An anonymous reader writes: Canonical's Mark Shuttleworth revealed today that they're planning to make ZFS standard on Ubuntu. They are planning to include ZFS file-system as "standard in due course," but no details were revealed beyond that. However, ZFS On Linux contributor Richard Yao has said they do plan on including it in their kernel for 16.04 LTS and the GPL vs. CDDL license worries aren't actually a problem. Many Linux users have been wanting ZFS on Linux, but aside from the out of tree module there hasn't been any luck in including it in the mainline kernel or with tier-one Linux distributions due to license differences.

279 comments

  1. Re:ZFS is nice... by Anonymous Coward · · Score: 4, Insightful

    Why would you need nvidia drivers on a file server? Use Ubuntu Server, it's made for, well, being a server.
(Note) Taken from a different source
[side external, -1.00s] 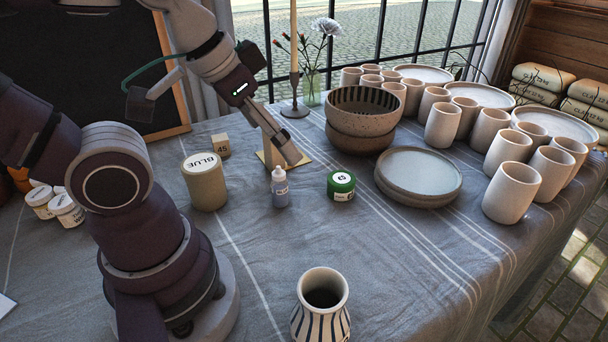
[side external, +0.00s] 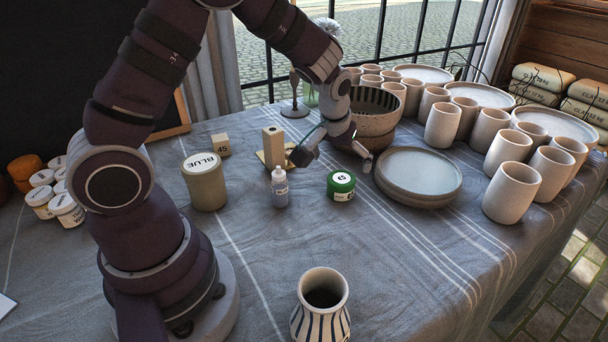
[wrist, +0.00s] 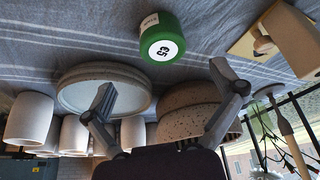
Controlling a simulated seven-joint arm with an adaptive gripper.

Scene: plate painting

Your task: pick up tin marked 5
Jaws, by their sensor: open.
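The green tin (side external: 341,186) stands upright on the cloth-covered table, with a white label on its lid. The wrist view shows the green tin (wrist: 161,39) at the top centre, and its lid label reads 5 with a mark beside it. My gripper (side external: 335,160) is just behind and above the tin in the side view, its fingers spread apart. In the wrist view my gripper (wrist: 162,82) is open and empty, with the tin beyond the fingertips.
Stacked plates (side external: 419,175) are close to the tin's right. Stacked bowls (side external: 362,125) stand behind it. A small dropper bottle (side external: 279,187) and BLUE jar (side external: 205,183) stand left, a striped vase (side external: 321,308) in front. Many cups (side external: 511,191) fill the right. Cloth before the tin is clear.
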  2. Re:ZFS is nice... by gilgongo · · Score: 2

    What was the Nvidia video driver doing on a server?

    --
    "And the meaning of words; when they cease to function; when will it start worrying you?"
  3. Re: ZFS is nice... by WarJolt · · Score: 1

    ZFS is not really the supported setup for Ubuntu. I've only has issues with the proprietary nvidia driver. I've always been able to fix those issues.

    When ZFS and nouveau are supports by default then that configuration will be tested and ideally more robust. I wouldn't worry.

  4. Re:ZFS is nice... by Anonymous Coward · · Score: 0, Troll

    Because GP is a point-and-drool GUI noob.

  5. Happy ZoL user here by Anonymous Coward · · Score: 0

    I've been using it for several months now. Love the feature set. Wish I had switched earlier. No desire to use btrfs and the rest.

    Only issue is a lack of installer support and the need to maintain kernel modules.
    This announcement by Ubuntu will hopefully light a fire under the other Linux distros.

    1. Re:Happy ZoL user here by armanox · · Score: 1

      Maybe. Red Hat has a very different legal outlook on things then Canonical does.

      --
      I'm starting to think GNU is the problem with "GNU/Linux" these days.
  6. Re:ZFS is nice... by Frnknstn · · Score: 3, Interesting

    I run ZFS on any / every machine I can, server or not. That is one filesystem where the features outweigh all possible concerns.

    --
    If it's in you sig, it's in your post.
  7. What he didn't say by n1ywb · · Score: 3, Informative

    is anything like "ZFS will be the default". He just said that it would be in the distro.

    --
    -73, de n1ywb
    www.n1ywb.com
    1. Re:What he didn't say by tomhath · · Score: 2

      He also didn't say it would be the default on "Linux" (whatever that is). Just Ubuntu.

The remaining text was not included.